Tweak the dividends and carbon costs as needed to achieve the balance of policy goals.

masfuerte|2 years ago

His specialty was alfalfa, and he made a good thing out of not growing any. The government paid him well for every bushel of alfalfa he did not grow. The more alfalfa he did not grow, the more money the government gave him, and he spent every penny he didn't earn on new land to increase the amount of alfalfa he did not produce. Major Major's father worked without rest at not growing alfalfa. On long winter evenings he remained indoors and did not mend harness, and he sprang out of bed at the crack of noon every day just to make certain that the chores would not be done. He invested in land wisely and soon was not growing more alfalfa than any other man in the county. Neighbours sought him out for advice on all subjects, for he had made much money and was therefore wise. “As ye sow, so shall ye reap,” he counselled one and all, and everyone said “Amen.”

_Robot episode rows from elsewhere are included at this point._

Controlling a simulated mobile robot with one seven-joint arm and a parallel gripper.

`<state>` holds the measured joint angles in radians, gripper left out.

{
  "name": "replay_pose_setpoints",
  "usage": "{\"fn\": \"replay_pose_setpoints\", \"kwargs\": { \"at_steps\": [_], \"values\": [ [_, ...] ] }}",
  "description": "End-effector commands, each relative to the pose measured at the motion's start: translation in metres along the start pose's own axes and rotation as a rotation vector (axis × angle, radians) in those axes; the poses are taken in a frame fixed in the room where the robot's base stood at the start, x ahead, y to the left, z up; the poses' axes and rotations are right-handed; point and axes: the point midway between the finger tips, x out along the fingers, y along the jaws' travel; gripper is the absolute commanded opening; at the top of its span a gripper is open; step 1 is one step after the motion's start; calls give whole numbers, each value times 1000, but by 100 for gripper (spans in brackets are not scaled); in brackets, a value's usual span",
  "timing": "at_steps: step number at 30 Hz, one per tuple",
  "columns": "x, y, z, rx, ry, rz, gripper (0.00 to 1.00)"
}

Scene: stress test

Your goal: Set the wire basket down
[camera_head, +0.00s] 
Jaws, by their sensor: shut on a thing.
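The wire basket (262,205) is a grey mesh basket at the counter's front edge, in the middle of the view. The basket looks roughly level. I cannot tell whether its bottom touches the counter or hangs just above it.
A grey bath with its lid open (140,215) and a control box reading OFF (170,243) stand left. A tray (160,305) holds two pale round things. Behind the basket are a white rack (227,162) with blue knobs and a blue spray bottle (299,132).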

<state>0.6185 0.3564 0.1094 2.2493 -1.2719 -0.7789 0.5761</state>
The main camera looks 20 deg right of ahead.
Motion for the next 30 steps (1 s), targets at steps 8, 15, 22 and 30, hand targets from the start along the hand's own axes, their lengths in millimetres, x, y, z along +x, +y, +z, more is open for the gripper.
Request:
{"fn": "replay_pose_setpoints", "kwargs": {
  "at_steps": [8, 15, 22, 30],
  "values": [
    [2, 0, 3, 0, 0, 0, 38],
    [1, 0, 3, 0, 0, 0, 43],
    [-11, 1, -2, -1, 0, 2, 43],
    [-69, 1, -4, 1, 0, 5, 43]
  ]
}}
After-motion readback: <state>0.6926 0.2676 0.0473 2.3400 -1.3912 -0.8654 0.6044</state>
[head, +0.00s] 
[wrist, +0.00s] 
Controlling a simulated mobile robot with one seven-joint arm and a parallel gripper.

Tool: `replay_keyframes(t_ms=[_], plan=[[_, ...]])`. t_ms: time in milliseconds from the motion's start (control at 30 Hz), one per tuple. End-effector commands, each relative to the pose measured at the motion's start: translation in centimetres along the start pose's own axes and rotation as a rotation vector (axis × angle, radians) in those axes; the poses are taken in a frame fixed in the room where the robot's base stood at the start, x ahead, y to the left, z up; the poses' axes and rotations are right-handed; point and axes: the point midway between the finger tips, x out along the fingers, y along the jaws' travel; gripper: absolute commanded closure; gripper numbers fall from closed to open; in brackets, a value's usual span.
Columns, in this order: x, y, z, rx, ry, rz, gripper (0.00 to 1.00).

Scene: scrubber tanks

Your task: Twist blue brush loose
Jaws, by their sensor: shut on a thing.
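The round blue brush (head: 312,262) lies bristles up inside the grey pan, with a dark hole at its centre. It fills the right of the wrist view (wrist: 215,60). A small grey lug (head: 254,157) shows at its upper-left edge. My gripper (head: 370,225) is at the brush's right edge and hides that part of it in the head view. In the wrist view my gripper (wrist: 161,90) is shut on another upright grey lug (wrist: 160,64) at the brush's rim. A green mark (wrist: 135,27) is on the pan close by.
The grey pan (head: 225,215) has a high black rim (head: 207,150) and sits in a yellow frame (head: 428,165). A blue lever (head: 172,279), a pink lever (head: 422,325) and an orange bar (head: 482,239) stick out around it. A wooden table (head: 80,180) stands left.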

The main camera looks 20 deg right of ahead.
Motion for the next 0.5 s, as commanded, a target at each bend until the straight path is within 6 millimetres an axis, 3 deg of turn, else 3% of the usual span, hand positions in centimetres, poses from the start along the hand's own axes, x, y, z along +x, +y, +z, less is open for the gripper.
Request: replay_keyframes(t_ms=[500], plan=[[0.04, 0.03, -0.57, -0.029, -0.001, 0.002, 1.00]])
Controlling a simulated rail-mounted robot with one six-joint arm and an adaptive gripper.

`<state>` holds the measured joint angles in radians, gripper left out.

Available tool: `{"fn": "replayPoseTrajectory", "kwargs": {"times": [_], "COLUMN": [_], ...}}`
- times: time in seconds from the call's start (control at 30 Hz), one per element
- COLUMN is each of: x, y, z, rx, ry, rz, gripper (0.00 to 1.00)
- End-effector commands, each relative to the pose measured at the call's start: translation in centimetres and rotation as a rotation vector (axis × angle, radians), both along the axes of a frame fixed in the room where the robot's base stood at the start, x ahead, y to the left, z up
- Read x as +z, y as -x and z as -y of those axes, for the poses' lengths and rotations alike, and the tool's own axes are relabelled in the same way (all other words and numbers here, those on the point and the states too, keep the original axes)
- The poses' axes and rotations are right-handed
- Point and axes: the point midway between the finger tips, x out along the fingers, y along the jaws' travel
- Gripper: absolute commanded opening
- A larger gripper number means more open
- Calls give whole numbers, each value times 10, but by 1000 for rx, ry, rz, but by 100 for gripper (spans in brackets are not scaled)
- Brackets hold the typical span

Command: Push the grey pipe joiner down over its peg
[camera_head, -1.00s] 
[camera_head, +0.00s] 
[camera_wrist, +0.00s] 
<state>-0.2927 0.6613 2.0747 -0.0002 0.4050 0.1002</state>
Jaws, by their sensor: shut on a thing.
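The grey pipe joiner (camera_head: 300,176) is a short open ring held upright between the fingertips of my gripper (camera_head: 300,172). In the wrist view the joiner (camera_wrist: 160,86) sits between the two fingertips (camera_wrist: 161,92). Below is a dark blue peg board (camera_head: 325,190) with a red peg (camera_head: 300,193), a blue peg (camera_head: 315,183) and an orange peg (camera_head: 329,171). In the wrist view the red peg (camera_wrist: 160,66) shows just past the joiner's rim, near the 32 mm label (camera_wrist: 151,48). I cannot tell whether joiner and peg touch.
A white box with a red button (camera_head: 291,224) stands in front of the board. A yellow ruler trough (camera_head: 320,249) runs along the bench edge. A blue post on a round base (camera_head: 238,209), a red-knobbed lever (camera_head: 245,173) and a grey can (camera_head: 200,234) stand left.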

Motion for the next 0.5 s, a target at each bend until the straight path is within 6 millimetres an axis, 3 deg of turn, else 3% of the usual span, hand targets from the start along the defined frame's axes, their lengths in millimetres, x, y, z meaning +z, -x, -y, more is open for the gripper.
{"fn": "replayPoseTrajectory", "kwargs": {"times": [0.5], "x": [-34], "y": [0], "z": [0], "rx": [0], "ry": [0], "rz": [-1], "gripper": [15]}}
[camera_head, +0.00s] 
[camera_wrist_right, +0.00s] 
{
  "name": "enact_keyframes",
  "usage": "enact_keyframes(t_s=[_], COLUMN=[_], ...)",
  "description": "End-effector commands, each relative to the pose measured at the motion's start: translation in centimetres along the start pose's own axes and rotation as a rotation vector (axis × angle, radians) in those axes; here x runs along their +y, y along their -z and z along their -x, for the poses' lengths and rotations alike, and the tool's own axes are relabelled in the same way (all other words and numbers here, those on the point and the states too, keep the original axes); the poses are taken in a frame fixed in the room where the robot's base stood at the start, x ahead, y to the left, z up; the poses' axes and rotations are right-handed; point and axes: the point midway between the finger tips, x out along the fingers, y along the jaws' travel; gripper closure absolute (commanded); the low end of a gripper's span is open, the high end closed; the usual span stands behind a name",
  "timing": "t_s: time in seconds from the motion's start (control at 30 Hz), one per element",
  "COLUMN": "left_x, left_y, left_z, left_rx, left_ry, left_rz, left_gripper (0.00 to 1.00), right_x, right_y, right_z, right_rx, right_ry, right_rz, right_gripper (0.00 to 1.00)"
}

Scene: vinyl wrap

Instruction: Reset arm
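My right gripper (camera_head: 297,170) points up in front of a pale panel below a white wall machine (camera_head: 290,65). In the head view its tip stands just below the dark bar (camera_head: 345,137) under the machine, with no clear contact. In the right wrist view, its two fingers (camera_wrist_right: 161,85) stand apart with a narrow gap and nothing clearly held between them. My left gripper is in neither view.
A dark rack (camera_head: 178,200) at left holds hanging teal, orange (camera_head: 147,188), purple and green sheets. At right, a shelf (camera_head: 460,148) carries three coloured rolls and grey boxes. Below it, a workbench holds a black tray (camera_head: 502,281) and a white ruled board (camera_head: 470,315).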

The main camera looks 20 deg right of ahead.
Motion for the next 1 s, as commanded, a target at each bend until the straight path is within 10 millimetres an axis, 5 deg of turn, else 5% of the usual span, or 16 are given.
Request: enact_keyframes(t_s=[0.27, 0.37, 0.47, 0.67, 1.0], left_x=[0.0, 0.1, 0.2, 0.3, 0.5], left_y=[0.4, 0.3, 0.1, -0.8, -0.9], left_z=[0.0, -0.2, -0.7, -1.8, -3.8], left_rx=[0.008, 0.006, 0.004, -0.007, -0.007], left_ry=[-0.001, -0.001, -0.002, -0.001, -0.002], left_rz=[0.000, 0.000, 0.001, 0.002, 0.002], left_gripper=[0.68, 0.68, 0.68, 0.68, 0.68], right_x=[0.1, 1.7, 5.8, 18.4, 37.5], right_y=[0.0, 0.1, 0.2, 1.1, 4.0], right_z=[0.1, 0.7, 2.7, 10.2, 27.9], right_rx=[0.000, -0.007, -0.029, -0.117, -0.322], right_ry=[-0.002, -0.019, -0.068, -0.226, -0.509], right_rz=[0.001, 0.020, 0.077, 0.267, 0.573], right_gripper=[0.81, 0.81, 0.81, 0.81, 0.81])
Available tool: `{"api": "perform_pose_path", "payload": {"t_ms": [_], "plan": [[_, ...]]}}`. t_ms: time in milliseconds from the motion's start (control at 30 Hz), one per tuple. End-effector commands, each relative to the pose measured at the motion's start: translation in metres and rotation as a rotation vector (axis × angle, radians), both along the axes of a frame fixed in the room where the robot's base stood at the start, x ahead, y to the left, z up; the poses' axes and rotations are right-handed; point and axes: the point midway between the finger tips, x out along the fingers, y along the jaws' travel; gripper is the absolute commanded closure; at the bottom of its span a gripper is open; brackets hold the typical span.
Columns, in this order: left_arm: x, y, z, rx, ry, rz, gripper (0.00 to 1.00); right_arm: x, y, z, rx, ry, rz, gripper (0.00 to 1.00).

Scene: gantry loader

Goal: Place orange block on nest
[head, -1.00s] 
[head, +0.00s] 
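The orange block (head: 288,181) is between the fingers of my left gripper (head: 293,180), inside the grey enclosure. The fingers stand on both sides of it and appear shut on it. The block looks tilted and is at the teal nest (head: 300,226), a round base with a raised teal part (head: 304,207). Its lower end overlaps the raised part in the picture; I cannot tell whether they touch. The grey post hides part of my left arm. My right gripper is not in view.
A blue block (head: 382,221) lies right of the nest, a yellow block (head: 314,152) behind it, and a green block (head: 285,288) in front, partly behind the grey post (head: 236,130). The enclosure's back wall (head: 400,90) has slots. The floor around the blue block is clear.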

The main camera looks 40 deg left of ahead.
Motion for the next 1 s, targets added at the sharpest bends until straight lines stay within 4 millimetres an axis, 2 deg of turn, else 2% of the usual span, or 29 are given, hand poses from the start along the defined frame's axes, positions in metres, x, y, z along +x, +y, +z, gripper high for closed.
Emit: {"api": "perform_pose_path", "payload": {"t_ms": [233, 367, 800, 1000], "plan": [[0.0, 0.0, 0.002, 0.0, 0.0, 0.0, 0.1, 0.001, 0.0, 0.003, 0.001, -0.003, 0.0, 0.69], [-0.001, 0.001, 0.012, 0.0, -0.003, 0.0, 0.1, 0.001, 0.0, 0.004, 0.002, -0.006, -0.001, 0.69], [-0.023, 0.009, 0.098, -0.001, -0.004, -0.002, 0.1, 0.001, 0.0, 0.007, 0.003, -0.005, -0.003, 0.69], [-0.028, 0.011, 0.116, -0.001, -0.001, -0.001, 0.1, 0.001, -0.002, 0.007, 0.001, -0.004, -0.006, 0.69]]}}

-- Joseph Heller, Catch-22

ahepp|2 years ago

Well, presumably you'd only get paid to not-drill if you otherwise had the drilling rights? So if you bought the rights to extract from an oil field in Alaska or the Gulf, you could get paid not to use them. That seems reasonably coherent to me, although maybe I'm missing something big.

That said, I think I also prefer the idea of achieving these goals by tweaking the price of carbon. But again, maybe I'm missing something.

I read an article that suggested the government buy oil companies in order to manage their decline. Obviously nationalizing an industry is a huge deal and a pretty drastic step, but the argument seemed reasonable and if more lightheaded attempts to solve the climate crisis continue to fail I don't think that should be off the table.

ahelwer|2 years ago

Go ahead and buy the land & oil rights to a large oil reservoir if you want to cash in on this hypothetical program.

Paying off the oil companies in this way means the end of the oil companies. They get a one-time cash infusion but that's it, no recurring revenue. Then no more oil companies to lobby against climate change. It's the only non-revolutionary route left, probably. Oil companies aren't just going to stop pumping oil and stop throwing the government around.

Ryoung27|2 years ago

I'll never not upvote The Ministry for the Future. It was such an interesting book once I could get my mind in the space of what it was doing.